Si è conclusa sabato scorso la 21esima edizione di Abbabula, festival di musica e parole d’autore concepito e organizzato dalle Ragazze Terribili. Sono state due settimane impegnative e gratificanti per il pubblico e per gli artisti che si sono esibiti in una dimensione emotiva e scenica full immersion.
Si è partiti alla grande con Macbettu, l’audace rivisitazione del Macbeth di Shakespeare diretta da Alessandro Serra, dove gli attori – tutti uomini come da tradizione elisabettiana – hanno recitato in sardo senza cedere mai il passo al folklore o all’autoesotismo: i suoni di uomo e di animale, le maschere e i costumi ancora vivi e riconoscibili hanno reso l’opera credibile e unica nel suo tentativo di rappresentazione dell’arcaico. A parte la possibilità di leggere le traduzioni in italiano e in inglese (perché non bisogna dimenticare che lo spettacolo ha fatto il giro del mondo con qualcosa come 140 repliche) il pubblico ha potuto più volte – e a intervalli regolari o comunque ben studiati – godere di pause linguistiche dove gli attori diventavano performer, streghe, gobbe umane e oggetti scenici suonanti, e sempre con una buona dose di autoironia difficile da raccontare. Sta di fatto che il teatro (pieno) ha reagito con una bella e progressiva standing ovation.

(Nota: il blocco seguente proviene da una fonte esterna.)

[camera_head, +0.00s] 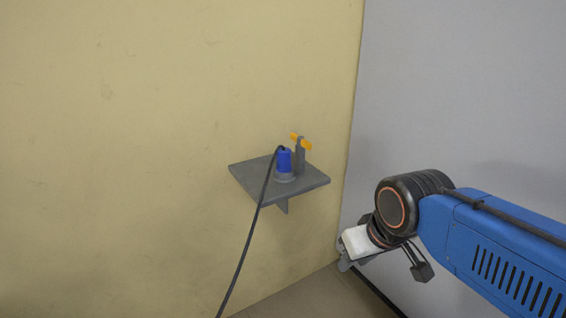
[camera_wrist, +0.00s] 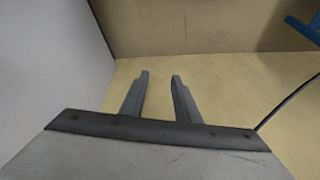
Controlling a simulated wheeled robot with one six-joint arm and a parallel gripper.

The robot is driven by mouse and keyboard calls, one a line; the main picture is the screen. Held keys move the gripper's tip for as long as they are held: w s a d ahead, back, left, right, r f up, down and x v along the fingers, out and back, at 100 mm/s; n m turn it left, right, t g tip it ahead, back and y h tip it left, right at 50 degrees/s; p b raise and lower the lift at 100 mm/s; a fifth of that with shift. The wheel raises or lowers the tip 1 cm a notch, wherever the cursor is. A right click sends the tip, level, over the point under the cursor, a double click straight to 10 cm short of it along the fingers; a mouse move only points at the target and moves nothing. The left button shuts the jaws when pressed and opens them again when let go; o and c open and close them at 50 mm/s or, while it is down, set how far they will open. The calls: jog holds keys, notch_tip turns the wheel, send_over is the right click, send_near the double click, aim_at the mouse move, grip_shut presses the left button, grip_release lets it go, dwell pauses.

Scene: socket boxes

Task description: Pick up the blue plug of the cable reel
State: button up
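The blue plug (camera_head: 284,160) stands upright on a small grey wall shelf (camera_head: 250,174) in the head view, in a grey round base. A black cable (camera_head: 252,230) runs from its top down past the shelf's front edge. My gripper (camera_head: 345,262) is to the right of the shelf and lower, apart from the plug. In the wrist view my gripper (camera_wrist: 160,82) shows two parted fingers with nothing between them. The plug is not visible in the wrist view; a dark cable (camera_wrist: 288,102) crosses its right side.
A grey upright post with an orange-yellow handle (camera_head: 301,141) stands just right of the plug on the shelf. A yellow wall (camera_head: 120,140) is behind the shelf, and a grey wall (camera_head: 450,90) is to the right. The space between gripper and shelf looks clear.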

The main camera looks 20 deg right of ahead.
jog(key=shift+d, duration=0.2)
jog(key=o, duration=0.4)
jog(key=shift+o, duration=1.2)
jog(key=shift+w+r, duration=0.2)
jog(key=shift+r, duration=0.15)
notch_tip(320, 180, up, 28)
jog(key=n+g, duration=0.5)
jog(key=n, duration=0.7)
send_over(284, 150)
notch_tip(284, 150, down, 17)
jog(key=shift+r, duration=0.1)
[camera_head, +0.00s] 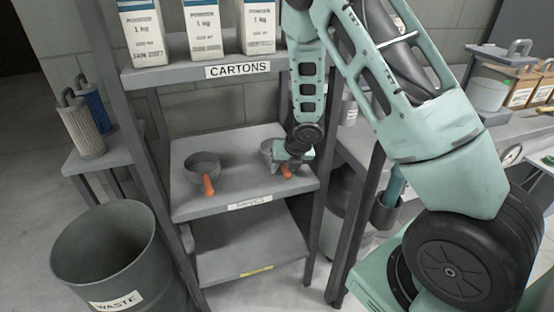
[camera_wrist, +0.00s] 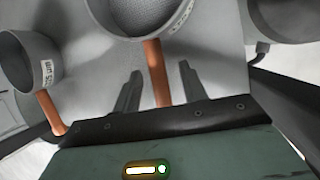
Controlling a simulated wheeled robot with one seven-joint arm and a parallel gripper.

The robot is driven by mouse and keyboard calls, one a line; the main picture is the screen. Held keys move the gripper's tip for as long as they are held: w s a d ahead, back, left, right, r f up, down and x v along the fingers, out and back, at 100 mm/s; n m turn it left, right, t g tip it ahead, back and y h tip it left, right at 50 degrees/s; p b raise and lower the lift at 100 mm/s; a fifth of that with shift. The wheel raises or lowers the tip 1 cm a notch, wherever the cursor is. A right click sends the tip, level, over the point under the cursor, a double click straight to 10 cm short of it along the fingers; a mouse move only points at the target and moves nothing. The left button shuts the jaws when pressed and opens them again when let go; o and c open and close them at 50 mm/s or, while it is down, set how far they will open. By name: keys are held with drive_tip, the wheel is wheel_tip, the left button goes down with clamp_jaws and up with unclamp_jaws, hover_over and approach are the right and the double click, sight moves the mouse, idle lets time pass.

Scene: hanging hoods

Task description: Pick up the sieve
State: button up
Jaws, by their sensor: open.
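Two grey sieves with orange handles stand on the middle shelf marked SIEVES. The left sieve (camera_head: 203,163) is in plain sight. The right sieve (camera_head: 267,148) is partly hidden behind my gripper (camera_head: 291,162), and its orange handle (camera_head: 287,172) shows below the gripper. In the wrist view my gripper (camera_wrist: 159,72) is open, with one finger on each side of the right sieve's handle (camera_wrist: 156,70). The handle looks free of both fingers. The right sieve's bowl (camera_wrist: 140,12) is at the top, cut by the edge. The left sieve (camera_wrist: 28,62) is at the left.
The sieve shelf (camera_head: 240,200) has posts at its sides and the cartons shelf (camera_head: 160,75) above, holding white cartons (camera_head: 202,30). The lowest shelf (camera_head: 245,245) looks empty. A waste bin (camera_head: 110,250) stands at the left. A bench (camera_head: 500,140) with containers is at the right.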

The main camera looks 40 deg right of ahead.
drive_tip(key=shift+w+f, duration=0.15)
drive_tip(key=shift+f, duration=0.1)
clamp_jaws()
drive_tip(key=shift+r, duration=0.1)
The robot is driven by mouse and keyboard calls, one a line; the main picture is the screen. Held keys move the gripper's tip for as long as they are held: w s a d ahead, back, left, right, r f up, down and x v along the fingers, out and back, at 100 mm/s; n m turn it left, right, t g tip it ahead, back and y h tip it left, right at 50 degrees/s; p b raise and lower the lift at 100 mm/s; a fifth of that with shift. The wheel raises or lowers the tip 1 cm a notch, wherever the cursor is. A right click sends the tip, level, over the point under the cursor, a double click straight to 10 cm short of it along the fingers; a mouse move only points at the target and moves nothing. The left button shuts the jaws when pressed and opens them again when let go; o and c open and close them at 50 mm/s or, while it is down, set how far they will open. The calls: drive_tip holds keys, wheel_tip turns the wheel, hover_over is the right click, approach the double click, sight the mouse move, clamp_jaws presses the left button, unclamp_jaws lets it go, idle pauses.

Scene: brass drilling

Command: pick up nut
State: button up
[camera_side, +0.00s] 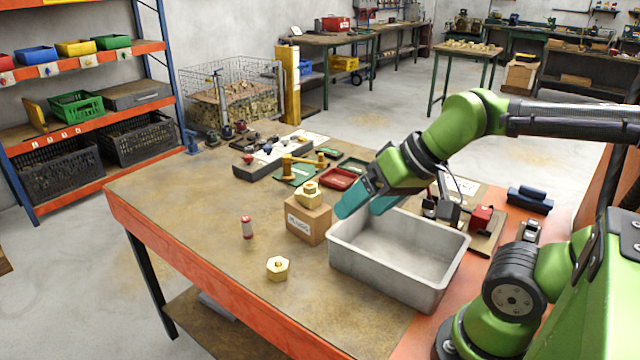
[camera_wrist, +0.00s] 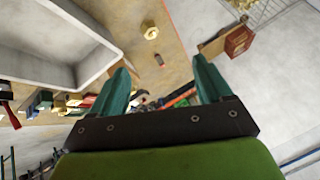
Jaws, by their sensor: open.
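A brass hex nut (camera_side: 278,268) lies flat on the table near its front edge, left of the grey bin. A brass nut also shows at the top of the wrist view (camera_wrist: 150,30). Another brass hex fitting (camera_side: 308,194) sits on a small cardboard box (camera_side: 308,222) beside the bin. My gripper (camera_side: 362,206) has teal fingers and hangs over the back left part of the bin, apart from the nut on the table. In the wrist view its fingers (camera_wrist: 160,68) stand wide apart with nothing held between them.
The grey bin (camera_side: 400,284) is empty where visible. The table's front left is mostly clear.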

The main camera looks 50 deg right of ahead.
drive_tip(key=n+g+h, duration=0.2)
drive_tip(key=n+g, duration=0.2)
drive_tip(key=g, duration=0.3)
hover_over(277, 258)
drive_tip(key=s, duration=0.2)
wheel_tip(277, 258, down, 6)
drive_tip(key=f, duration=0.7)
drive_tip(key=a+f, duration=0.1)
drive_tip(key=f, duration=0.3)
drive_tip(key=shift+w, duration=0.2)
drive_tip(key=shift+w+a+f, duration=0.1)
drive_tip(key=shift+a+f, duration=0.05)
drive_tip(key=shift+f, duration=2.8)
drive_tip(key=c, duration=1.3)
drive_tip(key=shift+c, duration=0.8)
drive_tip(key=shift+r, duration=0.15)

Il 30 aprile la fiaccola della scena è passata a mister Manuel Agnelli (con il suo An evening with...) e Rodrigo D’Erasmo. Bisogna ammettere che dalla tana delle tigri underground temevamo qualche scivolata di stampo televisivo, autocelebrazioni varie ed eventuali, invece niente: è stato uno spettacolone coi fiocchi dove Manuel si è raccontato con umiltà, leggerezza e  tanta ironia; temevamo pure che si parlasse troppo, invece due ore e mezzo di spettacolo sono passate così, pluf... Sì è partiti dai classici degli Afterhours per arrivare a quelli forse più popolari o radiofonici, ma niente paraculate: l’accompagnamento di Rodrigo D’Erasmo (che dire accompagnamento è davvero riduttivo, meglio “trascinamento” semmai) ha fatto una signora differenza, che i violinisti e i musicisti in sala pensavano a voce alta “e che cazz... come fa questo a suonare così?”. Maestria senza virtuosismi: tutto stile e personalità, chiodo, martello e violino elettrico. Wow. Bellissime le cover, c’è passato Lou Reed, Kurt Cobain, i Joy Division, Bruce Springsteen e Nick Drake preceduti sempre da un racconto figo, ma più che altro vero, che reggeva i brani o che in qualche modo spiegava cosa ci azzeccassero quei pezzi con lo spettacolo: quindi è venuto fuori che c’entravano le scimmie urlanti che durante un viaggio in India avevano invaso l’alloggio di Agnelli con tentata aggressione e fuga tipo Fuga da Alcatraz; è venuto fuori che il sesso nel nord Europa rispetto all’Italia (che cosa strana!) era più facile ai tempi di Agnelli adolescente, ma tutto sommato il sesso non è necessariamente una cosa allegra, e quindi vai col pezzo di Lou Reed, The Bed. E anche qui, a fine spettacolo, il pubblico ha reagito con una standing ovation, immediata, catapultata. Terminale globale.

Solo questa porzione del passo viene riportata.